Sure I get it – once the digging starts, money is flowing out but no money is flowing in. There is a rush to get the money moving in a positive direction. Old practices that delay the schedule needed to go and have been replaced by “fresh new ideas. Some are smart too – like starting the foundation work and structure while the rest of the design is being finished.
However, as the construction market has recovered the “fast track” project delivery system has evolved far beyond its original form. More and more we are experiencing normal conventions and smart construction sequencing thrown out in favor of going faster. Going faster often means things will occur out of order throwing a formally orderly process into chaos.
I remember years ago rural Montana had no speed limit. Out in those vast expanses of land, you could drive as fast as your car would go. You got from one place to the next faster, sure, but the crashes were SPECTACULAR!
In a fast track world in order to shorten the project schedule we are often being asked to take our process and execute it piecemeal and out of order. This is what I like to call: Crazy Quilt Project Management.
We commission buildings – verifying the systems perform as designed. Commissioning is a process: “a series of actions or steps taken in order to achieve a particular end.” The key phrase in that definition is: in order. Making sure things work right requires that things happen sequentially. Our tests are written in a sequential manner, and you can only test something to make sure it works after all the elements of designing it and constructing it are complete.
But now when the project nears substantial completion (when it is scheduled to be done) and the project isn’t going to be on time, many of those carefully thought-out processes have to go.

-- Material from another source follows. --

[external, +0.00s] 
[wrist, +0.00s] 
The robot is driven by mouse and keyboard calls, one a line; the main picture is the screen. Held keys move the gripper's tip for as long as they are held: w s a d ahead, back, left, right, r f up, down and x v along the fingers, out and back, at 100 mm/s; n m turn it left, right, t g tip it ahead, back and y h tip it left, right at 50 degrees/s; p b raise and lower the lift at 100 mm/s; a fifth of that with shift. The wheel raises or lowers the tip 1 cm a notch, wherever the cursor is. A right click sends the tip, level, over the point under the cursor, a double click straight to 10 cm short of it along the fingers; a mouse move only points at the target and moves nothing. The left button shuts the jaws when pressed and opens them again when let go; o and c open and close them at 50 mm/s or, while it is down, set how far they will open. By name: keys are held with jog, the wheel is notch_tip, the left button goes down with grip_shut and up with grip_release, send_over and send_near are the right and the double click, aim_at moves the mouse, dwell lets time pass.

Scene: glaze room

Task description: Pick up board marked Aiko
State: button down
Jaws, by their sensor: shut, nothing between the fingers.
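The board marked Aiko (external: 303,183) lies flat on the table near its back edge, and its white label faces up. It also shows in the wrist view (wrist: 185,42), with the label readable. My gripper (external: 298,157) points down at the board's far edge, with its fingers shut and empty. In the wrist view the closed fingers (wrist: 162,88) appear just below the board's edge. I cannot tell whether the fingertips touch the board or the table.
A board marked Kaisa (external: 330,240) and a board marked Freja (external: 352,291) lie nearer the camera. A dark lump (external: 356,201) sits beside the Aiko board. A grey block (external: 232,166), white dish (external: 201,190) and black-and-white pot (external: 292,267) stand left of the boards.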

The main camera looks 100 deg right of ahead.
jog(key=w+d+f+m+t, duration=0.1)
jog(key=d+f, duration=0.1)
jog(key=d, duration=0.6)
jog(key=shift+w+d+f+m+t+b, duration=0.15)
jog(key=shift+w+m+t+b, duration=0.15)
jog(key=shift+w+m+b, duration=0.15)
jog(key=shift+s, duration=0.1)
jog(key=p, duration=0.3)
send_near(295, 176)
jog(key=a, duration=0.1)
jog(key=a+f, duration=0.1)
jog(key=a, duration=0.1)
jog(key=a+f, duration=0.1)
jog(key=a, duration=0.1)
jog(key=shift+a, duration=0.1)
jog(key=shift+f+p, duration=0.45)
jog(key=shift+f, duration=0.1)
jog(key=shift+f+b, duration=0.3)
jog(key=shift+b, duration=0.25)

We are asked repeatedly – “Can’t you start testing the systems even though the contractors aren’t done?”
In my 30 years of experience, I have witnessed time and time again that you can’t rush high-quality craftsmanship. For example, skilled pipe fitters will take within 10% the estimated number of hours to fabricate a big commercial or industrial fluid delivery system, no matter what. More construction workers on the job often don’t solve the problem. Despite what the scheduling computer model says, it always takes one woman 9 months to make a baby. You can’t get 9 women to make a baby in one month.
Our work – testing systems to verify function is a project management process reliant on dependencies. A dependency is a relationship in which a task or milestone relies on other tasks to be performed (completely or partially) before it can be performed.

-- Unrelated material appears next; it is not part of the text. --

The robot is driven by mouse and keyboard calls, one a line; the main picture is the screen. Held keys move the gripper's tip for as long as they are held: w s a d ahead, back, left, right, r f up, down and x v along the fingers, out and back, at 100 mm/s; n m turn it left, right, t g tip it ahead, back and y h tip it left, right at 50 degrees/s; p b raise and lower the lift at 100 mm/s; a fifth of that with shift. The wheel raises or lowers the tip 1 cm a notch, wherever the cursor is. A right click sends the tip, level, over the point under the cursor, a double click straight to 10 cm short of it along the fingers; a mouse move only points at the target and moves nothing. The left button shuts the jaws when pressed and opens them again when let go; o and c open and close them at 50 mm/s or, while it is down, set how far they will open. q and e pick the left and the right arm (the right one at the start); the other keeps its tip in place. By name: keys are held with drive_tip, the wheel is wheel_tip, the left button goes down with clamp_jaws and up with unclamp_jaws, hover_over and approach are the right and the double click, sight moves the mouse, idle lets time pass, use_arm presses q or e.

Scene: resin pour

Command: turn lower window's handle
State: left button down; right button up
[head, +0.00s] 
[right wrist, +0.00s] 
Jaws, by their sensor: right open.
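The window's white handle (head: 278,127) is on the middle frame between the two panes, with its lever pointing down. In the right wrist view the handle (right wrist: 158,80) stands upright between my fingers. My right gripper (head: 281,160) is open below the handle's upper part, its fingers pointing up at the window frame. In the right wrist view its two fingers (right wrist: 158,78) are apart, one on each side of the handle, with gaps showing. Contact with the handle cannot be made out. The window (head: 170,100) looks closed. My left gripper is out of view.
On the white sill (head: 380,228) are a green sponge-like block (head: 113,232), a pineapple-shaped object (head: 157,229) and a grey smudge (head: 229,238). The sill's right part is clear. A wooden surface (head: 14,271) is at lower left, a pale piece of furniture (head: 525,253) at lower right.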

Crazy Quilt Project Management is simply this: Taking a carefully designed process with dependencies and bending reality so that those dependencies appear to have little or no importance.
I’m guessing that no matter what industry you are involved in you’ve experienced Crazy Quilt Project Management. In the short term, it makes the people on the top of the pile look good. We finish on time, revenue is flowing and management is happy. However, from the long view, it looks much more like delusion. Behind the façade of “we’re finished”, the folks who become owners of the project/product experience layers of dysfunction upon layers of dysfunction and scramble to fix it.
Perhaps I’m old fashioned but I think Crazy Quilt Project Management is just what it implies. If you want something to work right, slow down, and do it right. Why? Because it’s always the smart thing to do.